→ PROBLEM STATEMENT: Begin with the line holding "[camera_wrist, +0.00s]", end with the line holding "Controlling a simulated", and repeat every line in between exactly, without pictures.

***** MATERIAL FOR THIS TASK

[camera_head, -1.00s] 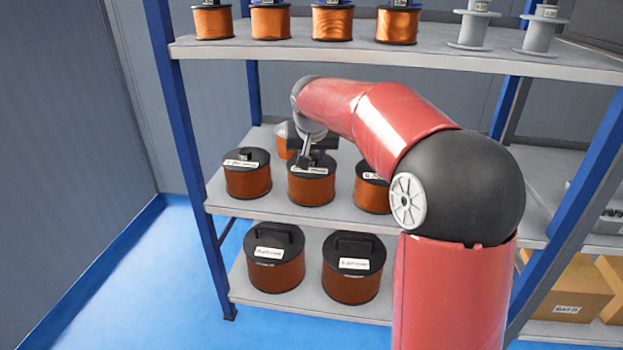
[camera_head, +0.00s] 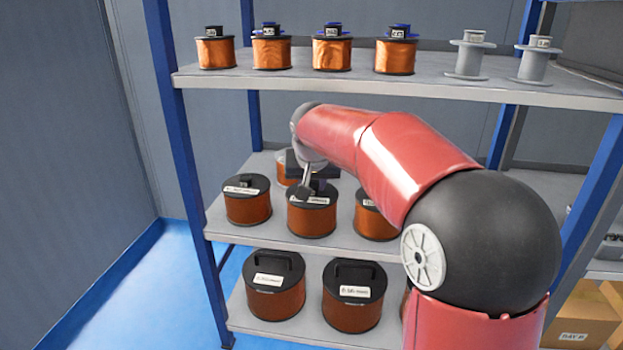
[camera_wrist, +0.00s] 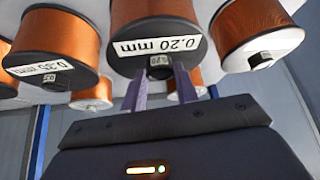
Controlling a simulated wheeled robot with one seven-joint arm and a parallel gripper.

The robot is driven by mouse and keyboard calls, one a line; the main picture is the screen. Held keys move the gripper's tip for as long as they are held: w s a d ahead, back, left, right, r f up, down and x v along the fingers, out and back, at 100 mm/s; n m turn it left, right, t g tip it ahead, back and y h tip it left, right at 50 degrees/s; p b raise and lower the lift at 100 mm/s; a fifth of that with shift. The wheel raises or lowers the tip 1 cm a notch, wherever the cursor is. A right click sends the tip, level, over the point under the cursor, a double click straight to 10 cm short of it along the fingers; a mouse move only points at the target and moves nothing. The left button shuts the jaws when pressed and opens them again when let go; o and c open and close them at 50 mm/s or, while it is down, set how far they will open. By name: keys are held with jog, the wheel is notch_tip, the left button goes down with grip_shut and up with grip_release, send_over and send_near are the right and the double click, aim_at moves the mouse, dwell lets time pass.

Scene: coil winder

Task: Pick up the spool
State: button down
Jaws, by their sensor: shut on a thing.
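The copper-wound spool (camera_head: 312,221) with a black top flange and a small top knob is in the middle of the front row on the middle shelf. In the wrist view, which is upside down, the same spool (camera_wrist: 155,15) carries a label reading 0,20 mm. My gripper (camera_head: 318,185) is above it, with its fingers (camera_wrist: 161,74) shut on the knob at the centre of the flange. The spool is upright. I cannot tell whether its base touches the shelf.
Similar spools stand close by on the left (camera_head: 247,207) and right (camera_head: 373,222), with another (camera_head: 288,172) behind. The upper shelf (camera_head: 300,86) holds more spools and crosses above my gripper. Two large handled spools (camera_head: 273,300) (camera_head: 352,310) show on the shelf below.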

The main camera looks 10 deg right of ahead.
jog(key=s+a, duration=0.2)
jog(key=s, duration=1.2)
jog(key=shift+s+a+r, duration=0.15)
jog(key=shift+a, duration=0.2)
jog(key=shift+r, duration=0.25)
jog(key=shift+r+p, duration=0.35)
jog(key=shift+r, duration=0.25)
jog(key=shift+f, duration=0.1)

**********
***** MATERIAL FOR THIS TASK

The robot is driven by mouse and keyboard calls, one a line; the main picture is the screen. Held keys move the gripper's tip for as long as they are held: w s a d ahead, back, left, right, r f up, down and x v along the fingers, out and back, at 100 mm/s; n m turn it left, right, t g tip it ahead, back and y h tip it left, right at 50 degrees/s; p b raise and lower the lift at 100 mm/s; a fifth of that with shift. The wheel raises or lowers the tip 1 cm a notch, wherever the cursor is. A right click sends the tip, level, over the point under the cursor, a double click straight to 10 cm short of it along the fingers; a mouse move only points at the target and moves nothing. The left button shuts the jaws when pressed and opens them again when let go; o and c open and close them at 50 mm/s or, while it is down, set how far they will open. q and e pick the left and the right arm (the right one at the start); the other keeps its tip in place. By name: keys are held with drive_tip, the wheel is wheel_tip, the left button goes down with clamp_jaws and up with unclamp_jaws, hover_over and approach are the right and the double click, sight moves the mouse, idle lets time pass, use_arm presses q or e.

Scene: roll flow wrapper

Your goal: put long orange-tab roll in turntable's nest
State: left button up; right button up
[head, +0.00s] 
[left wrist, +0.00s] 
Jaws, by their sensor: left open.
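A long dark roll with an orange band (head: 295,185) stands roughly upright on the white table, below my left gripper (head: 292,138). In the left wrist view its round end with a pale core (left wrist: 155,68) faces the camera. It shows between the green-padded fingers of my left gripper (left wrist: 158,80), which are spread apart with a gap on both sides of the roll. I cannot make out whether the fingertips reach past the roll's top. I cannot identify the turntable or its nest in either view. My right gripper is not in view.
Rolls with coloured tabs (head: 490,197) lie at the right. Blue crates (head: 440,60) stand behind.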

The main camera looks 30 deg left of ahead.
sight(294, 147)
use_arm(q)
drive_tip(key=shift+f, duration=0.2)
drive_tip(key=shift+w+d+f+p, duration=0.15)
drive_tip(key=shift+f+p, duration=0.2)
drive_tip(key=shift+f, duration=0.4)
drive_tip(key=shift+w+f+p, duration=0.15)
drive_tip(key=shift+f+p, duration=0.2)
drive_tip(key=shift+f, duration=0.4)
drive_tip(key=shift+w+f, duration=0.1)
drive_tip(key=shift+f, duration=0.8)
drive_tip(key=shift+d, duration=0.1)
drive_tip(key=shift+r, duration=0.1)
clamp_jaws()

**********

→ WORKED SOLUTION:
[camera_wrist, +0.00s] 
Controlling a simulated wheeled robot with one seven-joint arm and a parallel gripper.

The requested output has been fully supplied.